I'm not well-versed in Latin, and on my first read through, that line stopped me and made me look at it, never having seen "in vitro" used in this kind of context. Vino may have slipped by without much notice, easily digested in the context. I like it. Made me pay more attention.


And, this
a Beaujolais of River Styx
and stones of words
I love.
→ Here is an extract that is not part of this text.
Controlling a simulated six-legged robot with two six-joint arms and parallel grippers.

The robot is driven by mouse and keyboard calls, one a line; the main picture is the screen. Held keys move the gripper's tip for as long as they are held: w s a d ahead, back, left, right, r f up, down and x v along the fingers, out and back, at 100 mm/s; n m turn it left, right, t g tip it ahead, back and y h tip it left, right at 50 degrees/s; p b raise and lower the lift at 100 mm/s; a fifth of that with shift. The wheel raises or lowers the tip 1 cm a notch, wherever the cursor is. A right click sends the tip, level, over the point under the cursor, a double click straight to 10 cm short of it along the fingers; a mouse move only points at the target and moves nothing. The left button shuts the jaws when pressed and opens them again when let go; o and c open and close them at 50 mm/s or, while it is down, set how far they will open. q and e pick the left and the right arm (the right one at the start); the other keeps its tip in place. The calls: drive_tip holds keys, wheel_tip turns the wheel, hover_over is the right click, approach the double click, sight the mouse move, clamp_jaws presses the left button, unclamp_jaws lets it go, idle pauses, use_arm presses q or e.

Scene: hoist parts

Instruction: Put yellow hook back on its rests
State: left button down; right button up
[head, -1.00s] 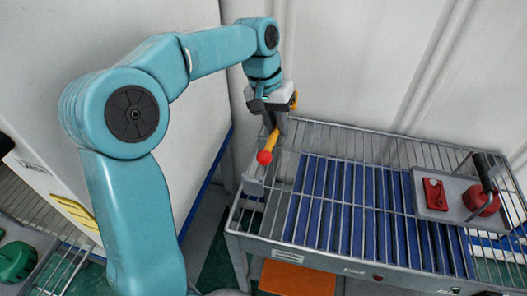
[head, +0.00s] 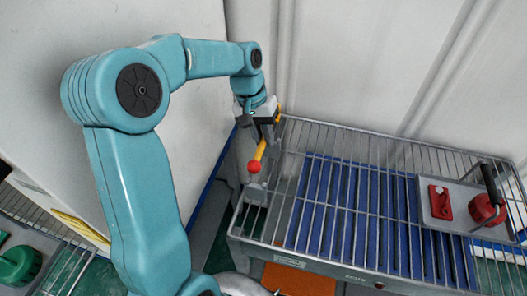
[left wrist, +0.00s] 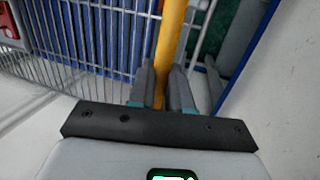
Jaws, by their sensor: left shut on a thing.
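The yellow hook (head: 261,150) shows in the head view as a yellow bar with a red ball at its near end. My left gripper (head: 260,134) is shut on it, above the left end of the wire-railed table. In the left wrist view the yellow bar (left wrist: 170,40) runs up from between the two grey fingers (left wrist: 165,88). The bar's far end is hidden by the gripper in the head view. A grey block (head: 256,192) lies below the red ball; I cannot tell whether it is a rest or whether the ball touches it. My right gripper is not in view.
The table has a wire rail (head: 345,127) and blue slats (head: 345,205). A grey tray (head: 432,214) at right holds a red plate (head: 440,201) and a red round part with a black handle (head: 486,206). A white wall stands close behind. A green part (head: 18,265) lies at lower left.

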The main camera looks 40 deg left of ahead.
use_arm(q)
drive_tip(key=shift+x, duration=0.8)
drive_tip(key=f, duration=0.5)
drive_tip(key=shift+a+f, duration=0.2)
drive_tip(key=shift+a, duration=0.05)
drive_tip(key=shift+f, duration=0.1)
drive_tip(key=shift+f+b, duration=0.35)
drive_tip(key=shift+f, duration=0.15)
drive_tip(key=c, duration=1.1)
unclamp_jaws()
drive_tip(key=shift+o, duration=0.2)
Love the way it sounds; love the way the thoughts bounced around in my head when I read it.
 
It's like a sponge you suck on
all the way down to your liver,
there on your cross,
the one you made yourself,
but it doesn't really matter,

for tonight it's in vitro veritas
in a long stem glass almost as big
as the goldfish bowl left behind,

a Beaujolais of River Styx
and stones of words
that don't pair well with "frankly, my dear,
I don't give a damn"

spittle until tomorrow
when dry clichés die on your tongue,
once intertwined with another,
and you'll ask in your mind's eye why
why would I ever?,
why would I ever?,

tonight seeing double,
tomorrow vision.

dark with a hint of redemption at the end, I can relate :)
 
The Life Cycle of a Flea

They wheeled him into Vienna sunshine
as gold and cold as Octoberfest beer
where Helmut swats imaginary fleas
because he forgot they don't have wings.

Shoulders wrapped in a mohair blanket,
another one over his boneyard knees,
he fidgets with his boneyard fingers
cuff links made from Reichspfennig coins

that shined in the pupils of fraülines once
when he waltzed with muscularity
by the Danube, in music Blue,
in fact, as brown as his Brownshirt was.

Helmut knew then it was black upstream
where certainly a Jew was also a man
but a flea was also an animal,
and so it remains in his addled brain,

the sulci of which form perfect ridges
for eggs to hatch as he prays to his Gott
they'll fly out his ears and die on his blankets
that he may hear Strauss play again.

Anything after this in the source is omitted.